--- START ---

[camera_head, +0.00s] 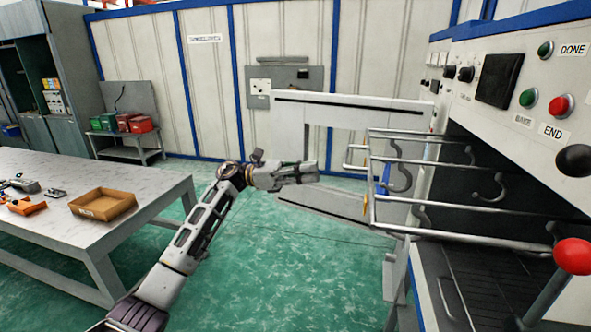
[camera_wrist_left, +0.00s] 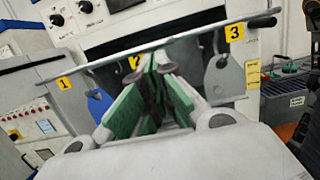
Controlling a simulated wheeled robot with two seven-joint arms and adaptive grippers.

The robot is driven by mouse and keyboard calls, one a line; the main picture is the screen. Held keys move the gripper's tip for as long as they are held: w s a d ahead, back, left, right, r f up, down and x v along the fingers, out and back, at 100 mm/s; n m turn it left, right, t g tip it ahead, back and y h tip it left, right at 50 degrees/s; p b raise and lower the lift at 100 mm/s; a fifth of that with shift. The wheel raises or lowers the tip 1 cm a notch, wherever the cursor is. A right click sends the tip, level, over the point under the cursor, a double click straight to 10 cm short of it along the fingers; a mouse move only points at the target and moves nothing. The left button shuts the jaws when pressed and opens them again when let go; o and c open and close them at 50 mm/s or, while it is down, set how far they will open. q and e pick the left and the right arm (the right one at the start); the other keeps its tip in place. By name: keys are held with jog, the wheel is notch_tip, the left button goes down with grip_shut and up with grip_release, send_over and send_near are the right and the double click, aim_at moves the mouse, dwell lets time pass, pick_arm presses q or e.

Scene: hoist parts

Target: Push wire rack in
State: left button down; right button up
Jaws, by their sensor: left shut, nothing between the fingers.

--- END ---
--- START ---

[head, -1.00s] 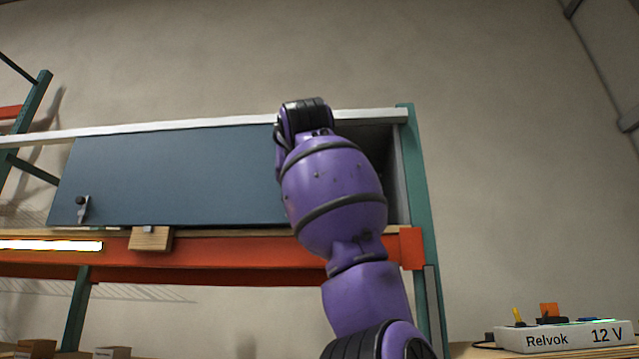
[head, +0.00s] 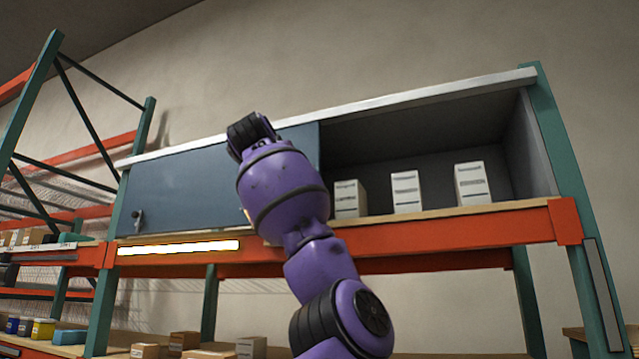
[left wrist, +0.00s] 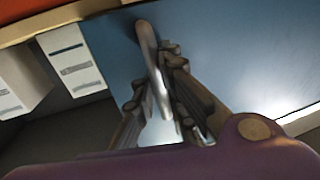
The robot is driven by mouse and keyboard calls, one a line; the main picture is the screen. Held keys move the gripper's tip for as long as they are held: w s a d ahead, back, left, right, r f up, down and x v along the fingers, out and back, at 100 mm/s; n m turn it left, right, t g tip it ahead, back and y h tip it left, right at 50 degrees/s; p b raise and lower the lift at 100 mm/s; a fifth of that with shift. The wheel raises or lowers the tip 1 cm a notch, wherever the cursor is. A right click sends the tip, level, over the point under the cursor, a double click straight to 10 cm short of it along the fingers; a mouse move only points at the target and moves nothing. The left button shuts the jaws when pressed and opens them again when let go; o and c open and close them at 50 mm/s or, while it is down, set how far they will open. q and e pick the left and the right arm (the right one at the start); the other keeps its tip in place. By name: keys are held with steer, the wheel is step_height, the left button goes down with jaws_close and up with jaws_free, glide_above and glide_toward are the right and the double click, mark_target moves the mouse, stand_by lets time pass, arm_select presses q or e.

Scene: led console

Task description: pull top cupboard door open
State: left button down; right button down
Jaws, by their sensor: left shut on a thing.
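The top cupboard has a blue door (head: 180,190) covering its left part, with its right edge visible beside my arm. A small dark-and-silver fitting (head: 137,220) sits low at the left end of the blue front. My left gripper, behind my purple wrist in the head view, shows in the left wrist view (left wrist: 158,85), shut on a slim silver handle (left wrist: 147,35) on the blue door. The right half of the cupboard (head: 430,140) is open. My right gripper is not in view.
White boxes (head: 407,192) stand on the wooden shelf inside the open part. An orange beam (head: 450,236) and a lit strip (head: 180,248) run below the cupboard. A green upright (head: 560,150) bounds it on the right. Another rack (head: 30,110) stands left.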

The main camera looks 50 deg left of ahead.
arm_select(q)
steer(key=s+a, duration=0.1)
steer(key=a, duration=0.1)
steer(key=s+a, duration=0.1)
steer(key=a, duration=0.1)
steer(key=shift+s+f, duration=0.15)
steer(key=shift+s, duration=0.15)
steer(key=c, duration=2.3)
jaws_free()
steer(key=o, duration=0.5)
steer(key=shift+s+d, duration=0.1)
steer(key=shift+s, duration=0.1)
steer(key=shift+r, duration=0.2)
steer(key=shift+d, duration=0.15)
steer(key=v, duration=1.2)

--- END ---

WHAT TO WORK ON: Exactly repeat the lines from the line with "Scene: led console" to the line with "State: left button down; right button down", including both, and output nothing else.

EXERCISE RESULT:
Scene: led console

Task description: pull top cupboard door open
State: left button down; right button down

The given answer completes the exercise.